WHAT THE TASK ASKS: Count every line that has the word "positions" in it; give no more than the number.

INPUT MATERIAL:
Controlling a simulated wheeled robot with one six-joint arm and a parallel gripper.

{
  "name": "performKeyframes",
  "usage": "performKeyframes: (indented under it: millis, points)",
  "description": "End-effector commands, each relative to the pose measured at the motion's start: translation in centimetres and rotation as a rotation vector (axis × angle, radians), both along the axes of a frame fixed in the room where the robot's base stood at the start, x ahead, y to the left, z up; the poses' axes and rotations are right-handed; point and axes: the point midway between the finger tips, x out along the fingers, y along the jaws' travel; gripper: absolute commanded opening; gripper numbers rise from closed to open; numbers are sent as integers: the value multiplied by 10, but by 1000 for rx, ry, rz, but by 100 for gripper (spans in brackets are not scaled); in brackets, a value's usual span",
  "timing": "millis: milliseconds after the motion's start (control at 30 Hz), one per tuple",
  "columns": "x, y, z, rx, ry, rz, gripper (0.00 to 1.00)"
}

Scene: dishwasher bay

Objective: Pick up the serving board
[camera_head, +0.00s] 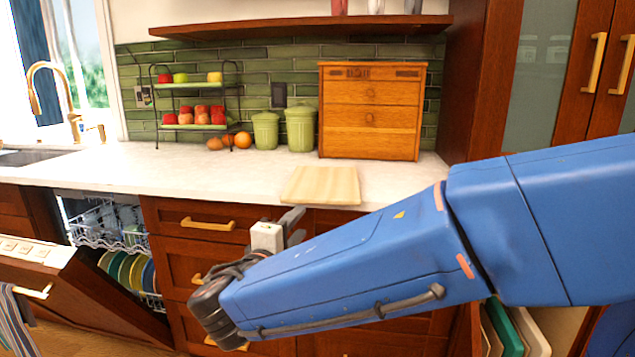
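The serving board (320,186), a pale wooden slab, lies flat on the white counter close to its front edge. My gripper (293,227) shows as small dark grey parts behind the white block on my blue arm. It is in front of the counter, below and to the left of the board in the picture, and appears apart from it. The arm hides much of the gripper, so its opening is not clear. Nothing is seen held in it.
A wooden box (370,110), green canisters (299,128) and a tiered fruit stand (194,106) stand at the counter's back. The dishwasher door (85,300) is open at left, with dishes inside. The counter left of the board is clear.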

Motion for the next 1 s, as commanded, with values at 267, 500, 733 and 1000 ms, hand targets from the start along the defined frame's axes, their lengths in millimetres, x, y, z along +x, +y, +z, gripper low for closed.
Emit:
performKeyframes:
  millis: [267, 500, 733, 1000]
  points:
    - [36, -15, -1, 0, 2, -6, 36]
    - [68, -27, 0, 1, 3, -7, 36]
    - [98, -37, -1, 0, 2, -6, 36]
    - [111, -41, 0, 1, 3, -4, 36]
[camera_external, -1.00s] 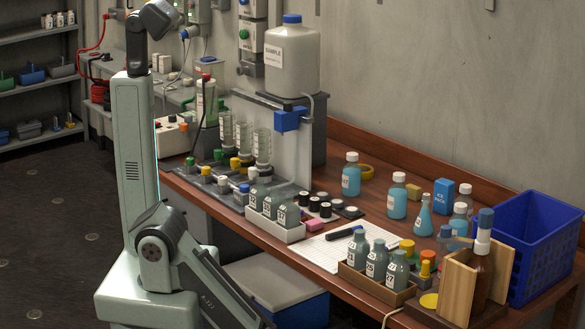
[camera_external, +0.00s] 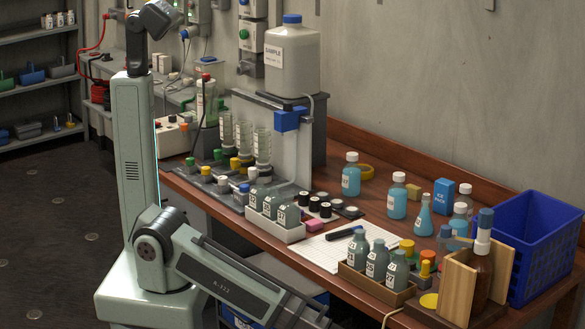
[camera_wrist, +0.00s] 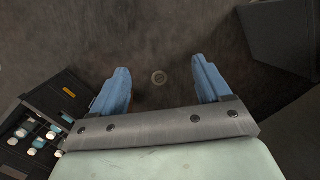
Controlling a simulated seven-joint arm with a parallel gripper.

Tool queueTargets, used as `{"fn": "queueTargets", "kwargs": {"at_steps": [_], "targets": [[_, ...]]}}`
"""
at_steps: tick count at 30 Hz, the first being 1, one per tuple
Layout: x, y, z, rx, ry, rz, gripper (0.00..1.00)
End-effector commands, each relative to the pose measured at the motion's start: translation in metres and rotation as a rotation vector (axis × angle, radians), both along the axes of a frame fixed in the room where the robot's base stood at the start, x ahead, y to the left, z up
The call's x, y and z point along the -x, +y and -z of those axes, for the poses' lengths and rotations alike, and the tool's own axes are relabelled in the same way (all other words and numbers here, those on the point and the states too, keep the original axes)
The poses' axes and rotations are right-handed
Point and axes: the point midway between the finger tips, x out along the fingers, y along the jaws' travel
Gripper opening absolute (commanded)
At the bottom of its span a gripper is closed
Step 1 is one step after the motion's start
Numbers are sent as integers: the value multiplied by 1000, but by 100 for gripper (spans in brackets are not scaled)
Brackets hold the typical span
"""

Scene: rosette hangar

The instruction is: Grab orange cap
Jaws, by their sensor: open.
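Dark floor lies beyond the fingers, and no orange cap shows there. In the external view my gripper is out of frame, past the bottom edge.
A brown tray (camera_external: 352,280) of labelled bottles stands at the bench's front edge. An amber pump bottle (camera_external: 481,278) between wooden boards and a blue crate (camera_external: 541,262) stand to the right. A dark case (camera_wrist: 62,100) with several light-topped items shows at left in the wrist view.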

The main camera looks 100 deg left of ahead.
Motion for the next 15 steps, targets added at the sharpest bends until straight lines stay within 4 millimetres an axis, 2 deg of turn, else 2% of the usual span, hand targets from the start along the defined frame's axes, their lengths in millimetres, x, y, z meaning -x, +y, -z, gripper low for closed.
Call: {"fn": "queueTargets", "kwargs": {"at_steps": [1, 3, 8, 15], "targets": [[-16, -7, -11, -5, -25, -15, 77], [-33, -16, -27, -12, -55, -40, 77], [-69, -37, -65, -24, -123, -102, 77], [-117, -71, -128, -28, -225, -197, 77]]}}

...

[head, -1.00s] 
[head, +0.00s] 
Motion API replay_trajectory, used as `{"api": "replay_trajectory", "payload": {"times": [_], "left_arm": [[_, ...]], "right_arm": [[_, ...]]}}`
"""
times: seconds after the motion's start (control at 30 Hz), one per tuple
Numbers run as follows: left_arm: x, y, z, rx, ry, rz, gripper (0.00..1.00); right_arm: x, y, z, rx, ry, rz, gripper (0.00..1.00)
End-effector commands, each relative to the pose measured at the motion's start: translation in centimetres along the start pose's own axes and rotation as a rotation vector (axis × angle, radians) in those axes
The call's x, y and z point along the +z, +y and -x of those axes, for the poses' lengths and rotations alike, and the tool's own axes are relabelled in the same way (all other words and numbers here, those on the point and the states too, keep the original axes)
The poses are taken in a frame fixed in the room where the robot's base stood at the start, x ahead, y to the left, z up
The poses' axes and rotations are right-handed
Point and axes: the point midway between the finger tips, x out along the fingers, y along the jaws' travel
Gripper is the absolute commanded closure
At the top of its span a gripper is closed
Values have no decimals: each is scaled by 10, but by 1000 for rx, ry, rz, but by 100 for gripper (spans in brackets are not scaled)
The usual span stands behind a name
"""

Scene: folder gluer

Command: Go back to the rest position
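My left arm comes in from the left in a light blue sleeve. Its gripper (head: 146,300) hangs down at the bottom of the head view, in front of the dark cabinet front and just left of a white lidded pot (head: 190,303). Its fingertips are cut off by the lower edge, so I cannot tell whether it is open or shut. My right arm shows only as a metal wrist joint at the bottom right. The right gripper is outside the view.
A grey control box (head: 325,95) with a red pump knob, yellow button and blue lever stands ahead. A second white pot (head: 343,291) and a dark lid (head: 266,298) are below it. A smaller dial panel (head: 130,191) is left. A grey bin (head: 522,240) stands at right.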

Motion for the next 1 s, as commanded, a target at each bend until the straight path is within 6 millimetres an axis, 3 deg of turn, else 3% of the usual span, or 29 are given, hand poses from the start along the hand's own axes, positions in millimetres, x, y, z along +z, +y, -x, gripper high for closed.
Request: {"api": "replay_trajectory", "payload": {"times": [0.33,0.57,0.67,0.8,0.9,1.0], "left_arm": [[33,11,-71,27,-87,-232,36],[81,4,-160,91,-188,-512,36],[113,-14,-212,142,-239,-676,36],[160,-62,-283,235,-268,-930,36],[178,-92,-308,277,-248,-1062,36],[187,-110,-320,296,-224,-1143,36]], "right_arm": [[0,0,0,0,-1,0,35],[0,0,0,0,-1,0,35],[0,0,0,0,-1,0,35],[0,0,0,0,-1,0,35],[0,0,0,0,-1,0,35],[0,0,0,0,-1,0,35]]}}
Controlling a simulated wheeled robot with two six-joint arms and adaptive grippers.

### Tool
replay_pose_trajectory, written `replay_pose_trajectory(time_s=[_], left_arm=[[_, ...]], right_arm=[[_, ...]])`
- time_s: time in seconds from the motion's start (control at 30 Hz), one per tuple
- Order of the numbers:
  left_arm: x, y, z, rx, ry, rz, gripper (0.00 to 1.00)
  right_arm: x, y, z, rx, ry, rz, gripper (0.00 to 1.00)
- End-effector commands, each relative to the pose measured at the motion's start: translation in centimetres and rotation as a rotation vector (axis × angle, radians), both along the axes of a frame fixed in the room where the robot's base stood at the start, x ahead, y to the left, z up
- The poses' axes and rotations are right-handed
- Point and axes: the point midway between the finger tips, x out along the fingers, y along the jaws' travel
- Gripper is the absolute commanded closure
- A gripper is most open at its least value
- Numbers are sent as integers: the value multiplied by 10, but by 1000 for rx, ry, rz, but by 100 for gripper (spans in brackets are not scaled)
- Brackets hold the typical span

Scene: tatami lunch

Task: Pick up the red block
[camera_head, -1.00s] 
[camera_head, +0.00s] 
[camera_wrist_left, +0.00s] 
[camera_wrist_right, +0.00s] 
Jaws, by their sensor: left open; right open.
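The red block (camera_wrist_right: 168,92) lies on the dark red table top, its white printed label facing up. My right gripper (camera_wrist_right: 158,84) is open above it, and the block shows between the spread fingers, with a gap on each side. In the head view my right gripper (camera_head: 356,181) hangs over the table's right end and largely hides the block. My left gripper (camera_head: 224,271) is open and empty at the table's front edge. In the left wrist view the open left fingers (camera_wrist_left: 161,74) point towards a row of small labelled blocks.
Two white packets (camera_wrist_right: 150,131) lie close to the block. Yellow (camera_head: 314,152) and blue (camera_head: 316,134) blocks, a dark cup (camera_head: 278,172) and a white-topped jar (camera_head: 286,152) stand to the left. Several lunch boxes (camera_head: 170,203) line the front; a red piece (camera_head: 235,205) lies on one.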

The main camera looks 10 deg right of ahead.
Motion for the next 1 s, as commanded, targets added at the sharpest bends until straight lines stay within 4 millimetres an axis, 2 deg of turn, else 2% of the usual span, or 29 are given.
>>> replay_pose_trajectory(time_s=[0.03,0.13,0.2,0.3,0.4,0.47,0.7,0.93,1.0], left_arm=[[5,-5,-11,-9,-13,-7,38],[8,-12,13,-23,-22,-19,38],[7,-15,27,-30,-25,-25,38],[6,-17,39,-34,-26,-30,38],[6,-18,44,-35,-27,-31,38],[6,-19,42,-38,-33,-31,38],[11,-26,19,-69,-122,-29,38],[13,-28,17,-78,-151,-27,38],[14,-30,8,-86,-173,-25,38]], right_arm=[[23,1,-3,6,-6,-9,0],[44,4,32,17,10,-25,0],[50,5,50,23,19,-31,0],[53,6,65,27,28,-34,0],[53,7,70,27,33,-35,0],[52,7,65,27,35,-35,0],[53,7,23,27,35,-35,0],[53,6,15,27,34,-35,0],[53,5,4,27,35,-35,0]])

...

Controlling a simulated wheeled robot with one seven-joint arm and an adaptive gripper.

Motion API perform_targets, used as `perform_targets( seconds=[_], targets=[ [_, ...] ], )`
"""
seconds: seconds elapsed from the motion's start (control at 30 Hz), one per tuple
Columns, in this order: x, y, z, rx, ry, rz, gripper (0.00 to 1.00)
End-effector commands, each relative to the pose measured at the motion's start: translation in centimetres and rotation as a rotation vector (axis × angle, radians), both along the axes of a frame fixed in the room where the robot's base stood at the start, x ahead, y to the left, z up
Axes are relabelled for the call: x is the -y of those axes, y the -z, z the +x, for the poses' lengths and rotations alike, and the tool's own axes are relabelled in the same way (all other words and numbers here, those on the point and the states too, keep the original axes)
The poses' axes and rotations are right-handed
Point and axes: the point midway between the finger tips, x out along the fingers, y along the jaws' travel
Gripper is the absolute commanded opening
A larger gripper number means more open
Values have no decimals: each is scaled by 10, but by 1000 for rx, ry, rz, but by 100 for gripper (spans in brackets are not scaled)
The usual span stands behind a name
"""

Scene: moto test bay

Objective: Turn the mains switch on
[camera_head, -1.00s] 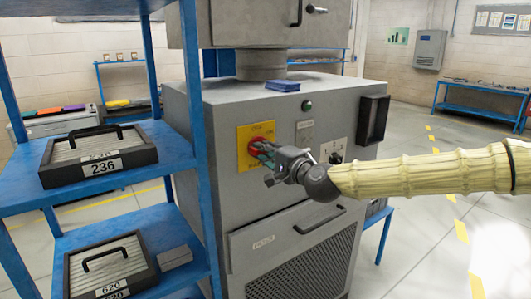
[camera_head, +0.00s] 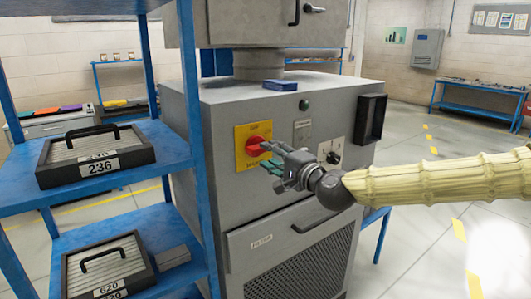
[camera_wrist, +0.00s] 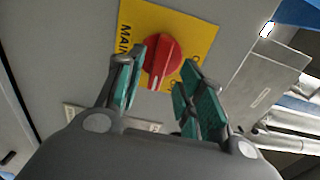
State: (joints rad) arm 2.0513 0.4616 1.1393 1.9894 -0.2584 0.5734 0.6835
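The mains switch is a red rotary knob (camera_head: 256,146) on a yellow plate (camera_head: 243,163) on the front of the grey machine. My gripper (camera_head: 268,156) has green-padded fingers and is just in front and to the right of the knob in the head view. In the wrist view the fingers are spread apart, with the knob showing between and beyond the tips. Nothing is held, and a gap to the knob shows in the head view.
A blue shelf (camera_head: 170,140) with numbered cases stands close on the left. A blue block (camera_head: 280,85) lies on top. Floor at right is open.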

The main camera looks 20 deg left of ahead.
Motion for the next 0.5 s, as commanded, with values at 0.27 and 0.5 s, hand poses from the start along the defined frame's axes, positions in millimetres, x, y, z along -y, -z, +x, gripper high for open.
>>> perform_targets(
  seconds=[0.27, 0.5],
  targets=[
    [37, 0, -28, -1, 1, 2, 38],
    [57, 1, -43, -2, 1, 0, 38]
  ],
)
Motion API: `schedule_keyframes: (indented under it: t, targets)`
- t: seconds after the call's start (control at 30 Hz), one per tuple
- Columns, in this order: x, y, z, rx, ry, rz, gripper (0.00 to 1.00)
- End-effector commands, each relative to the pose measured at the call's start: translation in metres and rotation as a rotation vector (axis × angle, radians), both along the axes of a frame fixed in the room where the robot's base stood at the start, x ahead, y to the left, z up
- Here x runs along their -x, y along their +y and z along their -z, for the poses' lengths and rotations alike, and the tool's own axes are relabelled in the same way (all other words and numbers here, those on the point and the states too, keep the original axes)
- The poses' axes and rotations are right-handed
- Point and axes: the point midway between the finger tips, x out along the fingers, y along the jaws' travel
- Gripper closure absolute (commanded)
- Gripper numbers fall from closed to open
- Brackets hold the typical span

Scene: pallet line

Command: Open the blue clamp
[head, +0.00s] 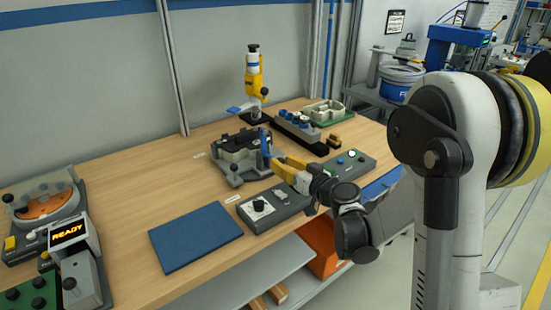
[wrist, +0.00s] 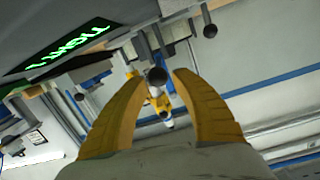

OUTPUT BELOW: 2